■ What you should do
Reproduce all entries verbatim, with nothing added or dropped.

--- START ---

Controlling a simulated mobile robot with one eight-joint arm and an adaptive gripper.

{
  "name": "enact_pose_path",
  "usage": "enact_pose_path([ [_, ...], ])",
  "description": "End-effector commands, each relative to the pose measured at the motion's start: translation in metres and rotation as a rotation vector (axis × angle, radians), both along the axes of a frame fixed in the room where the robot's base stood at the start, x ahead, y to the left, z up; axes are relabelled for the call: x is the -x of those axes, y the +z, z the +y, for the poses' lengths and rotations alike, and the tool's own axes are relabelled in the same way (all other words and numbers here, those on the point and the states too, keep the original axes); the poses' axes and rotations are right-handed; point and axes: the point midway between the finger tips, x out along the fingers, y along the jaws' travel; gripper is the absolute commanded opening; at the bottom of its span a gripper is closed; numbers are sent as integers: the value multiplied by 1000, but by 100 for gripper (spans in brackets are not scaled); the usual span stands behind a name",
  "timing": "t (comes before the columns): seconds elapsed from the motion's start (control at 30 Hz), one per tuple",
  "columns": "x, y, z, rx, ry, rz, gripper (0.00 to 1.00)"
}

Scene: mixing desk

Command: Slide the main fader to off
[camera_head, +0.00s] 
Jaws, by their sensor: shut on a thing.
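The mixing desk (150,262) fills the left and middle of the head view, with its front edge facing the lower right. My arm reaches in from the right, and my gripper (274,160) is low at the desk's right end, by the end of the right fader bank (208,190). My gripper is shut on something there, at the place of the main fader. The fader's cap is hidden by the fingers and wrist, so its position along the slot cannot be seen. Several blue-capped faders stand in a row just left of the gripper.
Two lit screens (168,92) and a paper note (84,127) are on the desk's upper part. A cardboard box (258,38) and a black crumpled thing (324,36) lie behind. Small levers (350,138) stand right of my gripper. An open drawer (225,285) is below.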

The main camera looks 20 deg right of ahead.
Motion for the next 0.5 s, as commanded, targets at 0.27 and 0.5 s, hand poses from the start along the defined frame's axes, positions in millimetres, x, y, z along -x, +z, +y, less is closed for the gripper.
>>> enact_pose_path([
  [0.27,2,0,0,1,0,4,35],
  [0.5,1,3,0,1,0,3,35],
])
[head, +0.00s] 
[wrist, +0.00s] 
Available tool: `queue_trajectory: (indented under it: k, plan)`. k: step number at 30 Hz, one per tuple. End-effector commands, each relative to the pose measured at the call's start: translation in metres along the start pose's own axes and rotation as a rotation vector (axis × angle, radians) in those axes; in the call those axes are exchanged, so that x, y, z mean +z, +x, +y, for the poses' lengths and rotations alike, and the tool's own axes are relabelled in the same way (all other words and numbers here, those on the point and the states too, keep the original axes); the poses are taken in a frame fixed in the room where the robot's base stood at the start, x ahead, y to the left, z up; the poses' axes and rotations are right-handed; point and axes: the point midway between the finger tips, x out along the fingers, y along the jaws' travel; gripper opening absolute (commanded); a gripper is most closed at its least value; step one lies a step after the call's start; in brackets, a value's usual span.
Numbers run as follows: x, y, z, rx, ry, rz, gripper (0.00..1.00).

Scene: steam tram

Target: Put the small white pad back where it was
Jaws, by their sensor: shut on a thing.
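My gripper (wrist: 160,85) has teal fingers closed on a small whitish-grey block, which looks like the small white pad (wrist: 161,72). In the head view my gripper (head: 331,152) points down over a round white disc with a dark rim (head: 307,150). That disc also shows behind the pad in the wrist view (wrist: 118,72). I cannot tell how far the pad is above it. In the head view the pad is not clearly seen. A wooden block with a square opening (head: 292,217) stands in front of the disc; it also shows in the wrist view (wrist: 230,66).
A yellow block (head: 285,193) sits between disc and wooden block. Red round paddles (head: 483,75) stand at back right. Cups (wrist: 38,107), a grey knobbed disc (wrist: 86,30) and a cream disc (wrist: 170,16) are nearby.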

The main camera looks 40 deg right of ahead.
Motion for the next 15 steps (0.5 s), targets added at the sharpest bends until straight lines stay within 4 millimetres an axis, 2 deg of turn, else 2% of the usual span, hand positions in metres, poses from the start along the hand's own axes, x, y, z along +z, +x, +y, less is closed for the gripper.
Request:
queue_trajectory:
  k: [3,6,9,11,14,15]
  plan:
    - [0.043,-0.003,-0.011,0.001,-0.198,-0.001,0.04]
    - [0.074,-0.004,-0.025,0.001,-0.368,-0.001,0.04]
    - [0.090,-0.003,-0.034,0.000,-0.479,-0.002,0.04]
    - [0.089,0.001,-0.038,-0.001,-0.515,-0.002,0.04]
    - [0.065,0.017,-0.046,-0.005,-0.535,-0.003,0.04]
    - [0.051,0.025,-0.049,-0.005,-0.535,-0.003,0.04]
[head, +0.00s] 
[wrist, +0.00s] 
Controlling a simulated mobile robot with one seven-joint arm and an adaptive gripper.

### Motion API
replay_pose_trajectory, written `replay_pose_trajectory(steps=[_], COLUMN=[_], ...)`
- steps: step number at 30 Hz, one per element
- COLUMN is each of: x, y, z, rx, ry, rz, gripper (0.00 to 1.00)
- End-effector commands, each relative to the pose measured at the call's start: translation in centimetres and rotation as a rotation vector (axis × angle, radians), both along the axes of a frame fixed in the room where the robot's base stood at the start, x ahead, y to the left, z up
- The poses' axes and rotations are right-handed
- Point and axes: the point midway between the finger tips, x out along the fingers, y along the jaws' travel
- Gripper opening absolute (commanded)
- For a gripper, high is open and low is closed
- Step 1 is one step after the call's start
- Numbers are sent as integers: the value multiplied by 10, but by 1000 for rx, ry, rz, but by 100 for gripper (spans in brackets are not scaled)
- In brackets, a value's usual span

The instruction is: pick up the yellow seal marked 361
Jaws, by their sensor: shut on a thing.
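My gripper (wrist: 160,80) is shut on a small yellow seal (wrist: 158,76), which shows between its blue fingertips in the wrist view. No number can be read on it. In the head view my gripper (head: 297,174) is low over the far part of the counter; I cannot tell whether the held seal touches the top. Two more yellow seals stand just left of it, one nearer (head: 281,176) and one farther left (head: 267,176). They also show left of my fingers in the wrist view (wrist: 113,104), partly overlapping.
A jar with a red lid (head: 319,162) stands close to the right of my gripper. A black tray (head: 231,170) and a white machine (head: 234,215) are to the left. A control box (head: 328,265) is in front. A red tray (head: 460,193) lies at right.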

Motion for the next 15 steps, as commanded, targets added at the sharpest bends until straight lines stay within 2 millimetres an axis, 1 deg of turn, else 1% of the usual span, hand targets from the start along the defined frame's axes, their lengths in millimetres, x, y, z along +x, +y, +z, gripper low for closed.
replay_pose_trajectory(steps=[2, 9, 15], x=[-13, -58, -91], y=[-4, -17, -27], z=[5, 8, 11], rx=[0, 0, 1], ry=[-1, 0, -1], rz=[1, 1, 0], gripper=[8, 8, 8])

--- END ---

■ Written response
Controlling a simulated mobile robot with one eight-joint arm and an adaptive gripper.

{
  "name": "enact_pose_path",
  "usage": "enact_pose_path([ [_, ...], ])",
  "description": "End-effector commands, each relative to the pose measured at the motion's start: translation in metres and rotation as a rotation vector (axis × angle, radians), both along the axes of a frame fixed in the room where the robot's base stood at the start, x ahead, y to the left, z up; axes are relabelled for the call: x is the -x of those axes, y the +z, z the +y, for the poses' lengths and rotations alike, and the tool's own axes are relabelled in the same way (all other words and numbers here, those on the point and the states too, keep the original axes); the poses' axes and rotations are right-handed; point and axes: the point midway between the finger tips, x out along the fingers, y along the jaws' travel; gripper is the absolute commanded opening; at the bottom of its span a gripper is closed; numbers are sent as integers: the value multiplied by 1000, but by 100 for gripper (spans in brackets are not scaled); the usual span stands behind a name",
  "timing": "t (comes before the columns): seconds elapsed from the motion's start (control at 30 Hz), one per tuple",
  "columns": "x, y, z, rx, ry, rz, gripper (0.00 to 1.00)"
}

Scene: mixing desk

Command: Slide the main fader to off
[camera_head, +0.00s] 
Jaws, by their sensor: shut on a thing.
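The mixing desk (150,262) fills the left and middle of the head view, with its front edge facing the lower right. My arm reaches in from the right, and my gripper (274,160) is low at the desk's right end, by the end of the right fader bank (208,190). My gripper is shut on something there, at the place of the main fader. The fader's cap is hidden by the fingers and wrist, so its position along the slot cannot be seen. Several blue-capped faders stand in a row just left of the gripper.
Two lit screens (168,92) and a paper note (84,127) are on the desk's upper part. A cardboard box (258,38) and a black crumpled thing (324,36) lie behind. Small levers (350,138) stand right of my gripper. An open drawer (225,285) is below.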

The main camera looks 20 deg right of ahead.
Motion for the next 0.5 s, as commanded, targets at 0.27 and 0.5 s, hand poses from the start along the defined frame's axes, positions in millimetres, x, y, z along -x, +z, +y, less is closed for the gripper.
>>> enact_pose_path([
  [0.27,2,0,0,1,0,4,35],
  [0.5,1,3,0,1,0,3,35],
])
[head, +0.00s] 
[wrist, +0.00s] 
Available tool: `queue_trajectory: (indented under it: k, plan)`. k: step number at 30 Hz, one per tuple. End-effector commands, each relative to the pose measured at the call's start: translation in metres along the start pose's own axes and rotation as a rotation vector (axis × angle, radians) in those axes; in the call those axes are exchanged, so that x, y, z mean +z, +x, +y, for the poses' lengths and rotations alike, and the tool's own axes are relabelled in the same way (all other words and numbers here, those on the point and the states too, keep the original axes); the poses are taken in a frame fixed in the room where the robot's base stood at the start, x ahead, y to the left, z up; the poses' axes and rotations are right-handed; point and axes: the point midway between the finger tips, x out along the fingers, y along the jaws' travel; gripper opening absolute (commanded); a gripper is most closed at its least value; step one lies a step after the call's start; in brackets, a value's usual span.
Numbers run as follows: x, y, z, rx, ry, rz, gripper (0.00..1.00).

Scene: steam tram

Target: Put the small white pad back where it was
Jaws, by their sensor: shut on a thing.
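My gripper (wrist: 160,85) has teal fingers closed on a small whitish-grey block, which looks like the small white pad (wrist: 161,72). In the head view my gripper (head: 331,152) points down over a round white disc with a dark rim (head: 307,150). That disc also shows behind the pad in the wrist view (wrist: 118,72). I cannot tell how far the pad is above it. In the head view the pad is not clearly seen. A wooden block with a square opening (head: 292,217) stands in front of the disc; it also shows in the wrist view (wrist: 230,66).
A yellow block (head: 285,193) sits between disc and wooden block. Red round paddles (head: 483,75) stand at back right. Cups (wrist: 38,107), a grey knobbed disc (wrist: 86,30) and a cream disc (wrist: 170,16) are nearby.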

The main camera looks 40 deg right of ahead.
Motion for the next 15 steps (0.5 s), targets added at the sharpest bends until straight lines stay within 4 millimetres an axis, 2 deg of turn, else 2% of the usual span, hand positions in metres, poses from the start along the hand's own axes, x, y, z along +z, +x, +y, less is closed for the gripper.
Request:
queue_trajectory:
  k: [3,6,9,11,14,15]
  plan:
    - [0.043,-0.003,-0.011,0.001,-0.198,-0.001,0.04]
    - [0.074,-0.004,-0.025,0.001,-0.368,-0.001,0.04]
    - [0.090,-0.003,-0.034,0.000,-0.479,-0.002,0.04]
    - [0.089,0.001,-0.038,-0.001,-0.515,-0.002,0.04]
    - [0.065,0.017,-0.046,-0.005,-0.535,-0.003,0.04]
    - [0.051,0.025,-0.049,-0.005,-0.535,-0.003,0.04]
[head, +0.00s] 
[wrist, +0.00s] 
Controlling a simulated mobile robot with one seven-joint arm and an adaptive gripper.

### Motion API
replay_pose_trajectory, written `replay_pose_trajectory(steps=[_], COLUMN=[_], ...)`
- steps: step number at 30 Hz, one per element
- COLUMN is each of: x, y, z, rx, ry, rz, gripper (0.00 to 1.00)
- End-effector commands, each relative to the pose measured at the call's start: translation in centimetres and rotation as a rotation vector (axis × angle, radians), both along the axes of a frame fixed in the room where the robot's base stood at the start, x ahead, y to the left, z up
- The poses' axes and rotations are right-handed
- Point and axes: the point midway between the finger tips, x out along the fingers, y along the jaws' travel
- Gripper opening absolute (commanded)
- For a gripper, high is open and low is closed
- Step 1 is one step after the call's start
- Numbers are sent as integers: the value multiplied by 10, but by 1000 for rx, ry, rz, but by 100 for gripper (spans in brackets are not scaled)
- In brackets, a value's usual span

The instruction is: pick up the yellow seal marked 361
Jaws, by their sensor: shut on a thing.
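My gripper (wrist: 160,80) is shut on a small yellow seal (wrist: 158,76), which shows between its blue fingertips in the wrist view. No number can be read on it. In the head view my gripper (head: 297,174) is low over the far part of the counter; I cannot tell whether the held seal touches the top. Two more yellow seals stand just left of it, one nearer (head: 281,176) and one farther left (head: 267,176). They also show left of my fingers in the wrist view (wrist: 113,104), partly overlapping.
A jar with a red lid (head: 319,162) stands close to the right of my gripper. A black tray (head: 231,170) and a white machine (head: 234,215) are to the left. A control box (head: 328,265) is in front. A red tray (head: 460,193) lies at right.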

Motion for the next 15 steps, as commanded, targets added at the sharpest bends until straight lines stay within 2 millimetres an axis, 1 deg of turn, else 1% of the usual span, hand targets from the start along the defined frame's axes, their lengths in millimetres, x, y, z along +x, +y, +z, gripper low for closed.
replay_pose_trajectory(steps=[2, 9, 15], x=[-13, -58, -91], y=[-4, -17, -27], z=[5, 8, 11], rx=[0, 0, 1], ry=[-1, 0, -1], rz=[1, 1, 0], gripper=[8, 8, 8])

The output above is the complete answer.